Leave the pictures out, and output exactly the lines from the one containing "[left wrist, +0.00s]" through the one containing "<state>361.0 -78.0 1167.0".

* START Supplied data *

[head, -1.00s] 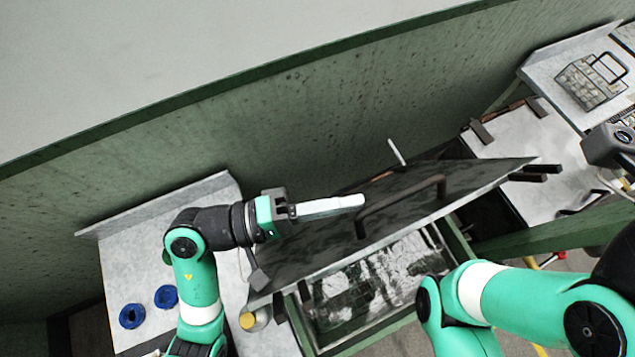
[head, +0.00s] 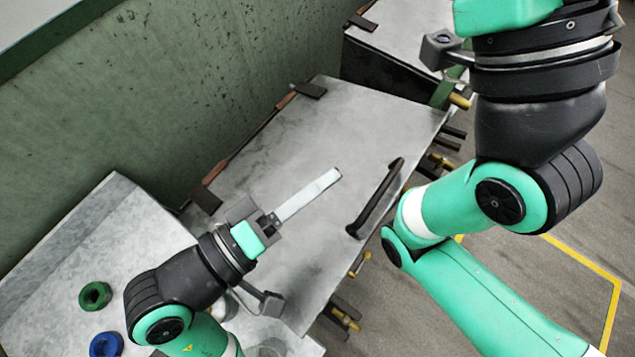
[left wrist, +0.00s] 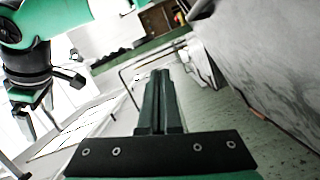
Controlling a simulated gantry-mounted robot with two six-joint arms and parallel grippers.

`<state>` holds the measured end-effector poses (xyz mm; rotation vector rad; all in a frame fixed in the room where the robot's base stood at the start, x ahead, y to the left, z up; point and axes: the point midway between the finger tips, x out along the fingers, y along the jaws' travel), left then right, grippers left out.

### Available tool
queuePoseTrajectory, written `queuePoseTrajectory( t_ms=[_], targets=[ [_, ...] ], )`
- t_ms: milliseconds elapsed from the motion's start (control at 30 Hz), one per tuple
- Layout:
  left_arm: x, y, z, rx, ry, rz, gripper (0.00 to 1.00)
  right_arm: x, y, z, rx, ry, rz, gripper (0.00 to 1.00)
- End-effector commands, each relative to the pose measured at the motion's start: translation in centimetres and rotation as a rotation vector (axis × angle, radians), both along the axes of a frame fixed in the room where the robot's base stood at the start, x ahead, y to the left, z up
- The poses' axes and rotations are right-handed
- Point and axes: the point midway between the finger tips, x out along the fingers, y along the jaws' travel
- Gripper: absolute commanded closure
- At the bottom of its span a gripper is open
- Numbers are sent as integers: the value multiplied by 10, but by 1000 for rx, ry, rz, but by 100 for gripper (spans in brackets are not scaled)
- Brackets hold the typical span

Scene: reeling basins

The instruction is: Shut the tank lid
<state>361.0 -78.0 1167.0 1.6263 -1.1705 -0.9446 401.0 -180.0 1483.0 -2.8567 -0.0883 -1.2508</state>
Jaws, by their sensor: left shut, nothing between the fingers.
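The tank lid (head: 275,215) is a grey metal plate in the middle of the head view. It lies down over the tank and looks about level; the basin inside is hidden. Its dark bar handle (head: 376,198) is near the right edge. My left gripper (head: 335,174) is shut and empty, its long pale fingers above the lid, left of the handle; whether they touch is unclear. Its shut fingers also show in the left wrist view (left wrist: 160,95). My right gripper (left wrist: 42,112) shows at the left of that view, fingers apart, and is outside the head view.
Two lid hinges, one at the far end (head: 310,90), lie along the green wall (head: 200,80). A green ring (head: 95,295) and a blue ring (head: 106,345) rest on the left worktop (head: 105,225). Another metal-topped unit (head: 395,35) stands behind. Floor is clear at right.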

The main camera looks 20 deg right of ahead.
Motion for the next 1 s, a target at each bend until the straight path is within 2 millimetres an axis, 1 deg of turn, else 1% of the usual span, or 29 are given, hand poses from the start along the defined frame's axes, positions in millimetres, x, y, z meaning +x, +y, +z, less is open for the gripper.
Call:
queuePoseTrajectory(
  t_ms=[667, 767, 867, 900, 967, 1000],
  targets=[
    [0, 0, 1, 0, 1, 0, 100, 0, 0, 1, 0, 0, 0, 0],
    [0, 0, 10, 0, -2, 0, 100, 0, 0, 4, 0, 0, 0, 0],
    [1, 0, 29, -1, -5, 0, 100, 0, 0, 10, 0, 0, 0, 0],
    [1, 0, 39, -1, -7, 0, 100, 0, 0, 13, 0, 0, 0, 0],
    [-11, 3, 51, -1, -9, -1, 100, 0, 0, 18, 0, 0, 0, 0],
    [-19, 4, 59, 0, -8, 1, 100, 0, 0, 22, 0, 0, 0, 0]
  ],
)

* END Supplied data *

## Result for this exercise
[left wrist, +0.00s] 
Controlling a simulated gantry-mounted robot with two six-joint arms and parallel grippers.

`<state>` holds the measured end-effector poses (xyz mm; rotation vector rad; all in a frame fixed in the room where the robot's base stood at the start, x ahead, y to the left, z up; point and axes: the point midway between the finger tips, x out along the fingers, y along the jaws' travel), left then right, grippers left out.

### Available tool
queuePoseTrajectory, written `queuePoseTrajectory( t_ms=[_], targets=[ [_, ...] ], )`
- t_ms: milliseconds elapsed from the motion's start (control at 30 Hz), one per tuple
- Layout:
  left_arm: x, y, z, rx, ry, rz, gripper (0.00 to 1.00)
  right_arm: x, y, z, rx, ry, rz, gripper (0.00 to 1.00)
- End-effector commands, each relative to the pose measured at the motion's start: translation in centimetres and rotation as a rotation vector (axis × angle, radians), both along the axes of a frame fixed in the room where the robot's base stood at the start, x ahead, y to the left, z up
- The poses' axes and rotations are right-handed
- Point and axes: the point midway between the finger tips, x out along the fingers, y along the jaws' travel
- Gripper: absolute commanded closure
- At the bottom of its span a gripper is open
- Numbers are sent as integers: the value multiplied by 10, but by 1000 for rx, ry, rz, but by 100 for gripper (spans in brackets are not scaled)
- Brackets hold the typical span

Scene: reeling basins

The instruction is: Shut the tank lid
<state>361.0 -78.0 1167.0 1.6263 -1.1705 -0.9446 401.0 -180.0 1483.0 -2.8567 -0.0883 -1.2508</state>

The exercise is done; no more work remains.